How to Decorate Like Old Money Without Actually Spending Tons
If you're one who stays up to speed on pop culture, you've no doubt heard of "stealth wealth," a fashion trend best exemplified by understatement. (Or, as the kids say on TikTok: "Money talks. Wealth whispers.") Also called "quiet luxury," it refers to the sartorial preferences typically associated with the old money set—in other words, a not-trying-too-hard, nothing-to-prove rotation of nubby neutrals and leather loafers as opposed to statement bags and showy logos.
This sudden sensation around stealth wealth got us thinking about the "old money" design equivalent—at least when it comes to their country houses—which we're officially coining as "Upper Crusty." The "Upper Crusty" look is less about minimalism and restraint than it is about helicopter-ing off to your family's cozy off-the-grid cabin—let's be honest, it's probably shingled and definitely in Maine—which is outfitted with creaky 100-year-old floors, chippy furniture, pieced quilts, rag rugs, and at least one straw hat hanging askew on the wall. It's a less polished, delightfully undone look that says "I came here to kick back and forget about where I fall in the succession line of my dad's media conglomerate."

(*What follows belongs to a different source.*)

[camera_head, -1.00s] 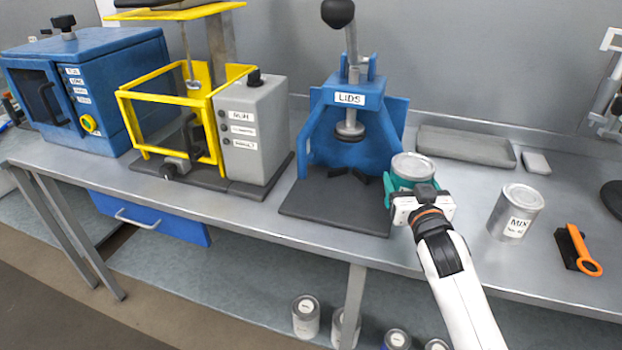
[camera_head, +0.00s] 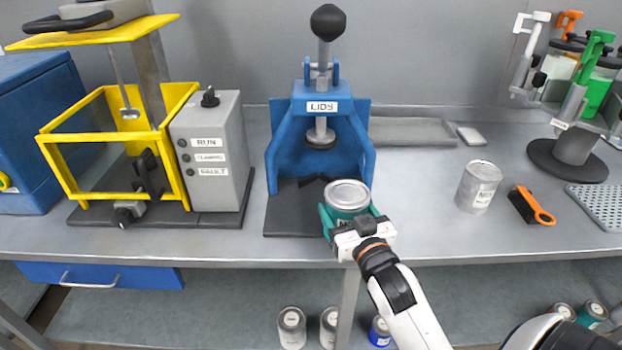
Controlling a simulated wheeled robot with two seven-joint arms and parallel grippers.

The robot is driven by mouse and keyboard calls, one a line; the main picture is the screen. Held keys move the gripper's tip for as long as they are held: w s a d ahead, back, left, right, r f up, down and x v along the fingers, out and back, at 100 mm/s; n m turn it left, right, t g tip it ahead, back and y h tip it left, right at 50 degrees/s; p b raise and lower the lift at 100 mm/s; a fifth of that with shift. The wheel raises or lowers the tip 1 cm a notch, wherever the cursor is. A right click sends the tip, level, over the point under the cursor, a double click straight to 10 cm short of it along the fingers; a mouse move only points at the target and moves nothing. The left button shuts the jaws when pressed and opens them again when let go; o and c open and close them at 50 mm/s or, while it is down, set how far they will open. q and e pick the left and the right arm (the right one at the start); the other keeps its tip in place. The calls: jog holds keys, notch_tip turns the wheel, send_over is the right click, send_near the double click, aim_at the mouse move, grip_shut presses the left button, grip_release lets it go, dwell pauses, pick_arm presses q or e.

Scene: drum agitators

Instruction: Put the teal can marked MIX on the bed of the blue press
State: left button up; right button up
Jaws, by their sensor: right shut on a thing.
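The teal can (camera_head: 347,197) with a silver lid is upright in my right gripper (camera_head: 346,218), whose fingers close around its sides. Most of its label is hidden by the gripper. The can is at the front right part of the dark bed (camera_head: 290,213) of the blue press (camera_head: 320,120), which is marked LIDS. I cannot tell whether the can's base touches the bed. The press's round ram (camera_head: 321,136) is raised, behind and left of the can. My left gripper does not show.
A yellow-framed machine (camera_head: 120,130) stands left of the press. A grey tray (camera_head: 412,132) lies behind. Several cans are on the lower shelf.

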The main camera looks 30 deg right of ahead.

Even better: Unlike Mongolian cashmere and a Celine handbag, the Upper Crusty look can be achieved by anyone, because it's all about embracing a spirit of "if it ain't broke, don't fix it" practicality. (It's the same reason Old Money tends to prefer a wood-paneled 1980s station wagon over a 2023 Range Rover.)
Here's how to embrace the look, regardless of your trust fund status.
"People are so quick to replace anything slightly frayed or slightly worn, but resisting that urge is going to help you achieve this [layered-over-time] look," says designer (and Upper Crusty icon) Libby Cameron, whose casually collected family home in Maine, pictured below, is as lived-in and layered as it gets. Simply buy what you love and hang on to it, even if it's a bit worn or weathered. That's kinda the point.
Shop for the piece, not the room.
"I like to buy what I love and move things around," says Libby. "Furniture should be versatile—it doesn't have to feel like it was bought for a specific room. These homes have a spirit of spontaneity meets practicality, like 'I already had that table so I moved it over here.'"
Don't shy away from color.
While the internet-famous "Coastal Grandma" aesthetic largely centered on neutrals, the Upper Crusty look is far from subdued. You'll find plenty of painted floors and painted furniture in happy hues (reds and greens are particularly popular). The trick to keeping it consistently crusty: Choosing colors that feel as if they've faded over time (Paints and prints with warm and muddy undertones will help you get that look.)
Mix materials—and eras.
Wicker, wood, rattan—anything goes. "Indoor furniture? Outdoor furniture? The lines are totally blurred," says Country Living Senior Homes & Style Editor Anna Logan. "You'll find a 70s rattan sofa alongside a 60s wicker chair and a 70s bamboo bookshelf, and that all adds to the 'acquired over time' feeling. The best examples of 'Upper Crusty' design are those spaces that you can't quite assign to any certain era. They feel stuck in time, but in the best, hardest-to-pinpoint way possible."
Season (lightly) with salt.
Sea salt, to be specific. Although the Upper Crusty aesthetic works in a variety of spaces, it's most at home in an Atlantic-facing coastal cabin that comes across as quite modest until you look up its value on Zillow. (And, by the way, you just know it's one of the many family cabins on the compound.) But don't go overboard on the nautical knicknacks. This look is generally light on (but not necessarily absent of!) the lobster and lighthouse motifs, but beachcomber collectibles and faded seascapes and schooner paintings are completely fair (and frequented) game.
Embrace the rumple.
A sit-and-stay-awhile sofa is an essential in the homes of the Upper Crusty, and it should look like it's endured years of (VCR-enabled!) movie nights and late afternoon naps beside a Golden Retriever. Whether slipcovered or donned in a ticking stripe, it's typically layered with slightly flattened pillows that feel like they were just scored from an estate sale. (Bonus points if the fabric is by Sister Parish.)
Keep books within reach.
Every Upper Crusty house that tugs at our heartstrings has a healthy stockpile of summer reads tucked into seemingly every nook and cranny.